Why We Paid Someone To Hack Our Email

A network security consultant (better known as a hacker for hire) was provided with information pulled from a Men’s Health staffer’s Facebook profile. Our antihero’s goal: to crack that poor sap’s sensitive personal information, data and accounts. The shocking result: Our hacker for hire barely broke a sweat to get in.

He researched the staffer, called his e-mail provider, fudged through a series of security questions, and then changed the password. From there, he could have scoured our man’s e-mail, scammed his friends or… well, we’re afraid to know. The lesson we learnt: Stay safe by keeping an eye on these loose ends. Here’s how.

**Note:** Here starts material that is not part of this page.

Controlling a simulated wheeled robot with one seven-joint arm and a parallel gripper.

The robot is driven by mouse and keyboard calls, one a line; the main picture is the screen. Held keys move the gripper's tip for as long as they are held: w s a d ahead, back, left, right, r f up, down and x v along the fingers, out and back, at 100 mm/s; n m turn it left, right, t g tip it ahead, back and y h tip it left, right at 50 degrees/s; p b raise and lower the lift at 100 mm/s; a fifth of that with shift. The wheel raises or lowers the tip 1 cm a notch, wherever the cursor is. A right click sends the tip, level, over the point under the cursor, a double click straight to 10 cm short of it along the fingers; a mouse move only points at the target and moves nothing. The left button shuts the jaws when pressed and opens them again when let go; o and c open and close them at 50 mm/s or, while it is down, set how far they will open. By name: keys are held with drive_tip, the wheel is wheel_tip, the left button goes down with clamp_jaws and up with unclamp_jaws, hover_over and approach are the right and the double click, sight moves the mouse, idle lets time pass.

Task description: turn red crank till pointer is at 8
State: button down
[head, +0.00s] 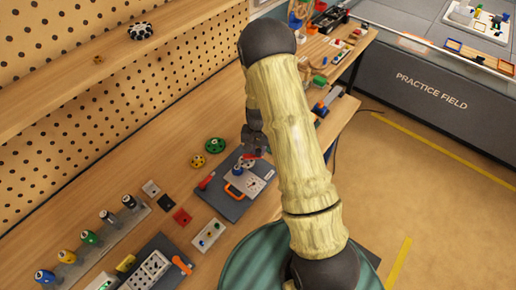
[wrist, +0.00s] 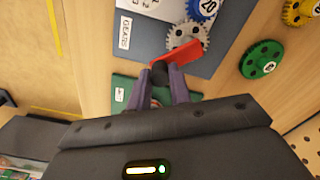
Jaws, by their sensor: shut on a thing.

Be Selective About Who Can See You 
On Facebook, there are friends, acquaintances and make-believe hot babes. (Really! A 2010 experiment by the US tech firm Bitdefender found that 94 per cent of users  accepted a friend request from a beautiful woman they didn’t know.) And while you may not think your status updates are security breaches, they add up to a lot of valuable information about you. So, be strict. Unless you know someone personally, block him (or her) from seeing most of your information.
Use Smarter Secret Weapons
A hacker doesn’t have to guess your password – just clicking on “forgot your password?” can expose your list of secret questions. “If your question  is always your dog’s name, and its name is on your website – well, anybody can reset your password,”
says Lorrie Faith Cranor, a professor of computer science at Carnegie Mellon University in the US. If you can write your own questions, do it. If you can’t, provide answers that only you know. Better yet, invent fictional ones: Pretend your first dog was Sir Wagzalot.
Don't Be Electronically Promiscuous
Be wary of signing into personal accounts on public computers, says Justin Brookman, director of the consumer privacy project at the Center for Democracy & Technology in  the US. “Someone could have installed tracking software in the machine, then come along later to see what you were doing.” And that goes for public Wi-fi networks, too. “Your information is floating openly in the air,” Brookman says. If you must log onto a personal account on an open network, be sure the web address starts with “https” instead of “http”. The added “s” means the site uses SSL encryption to protect your privacy.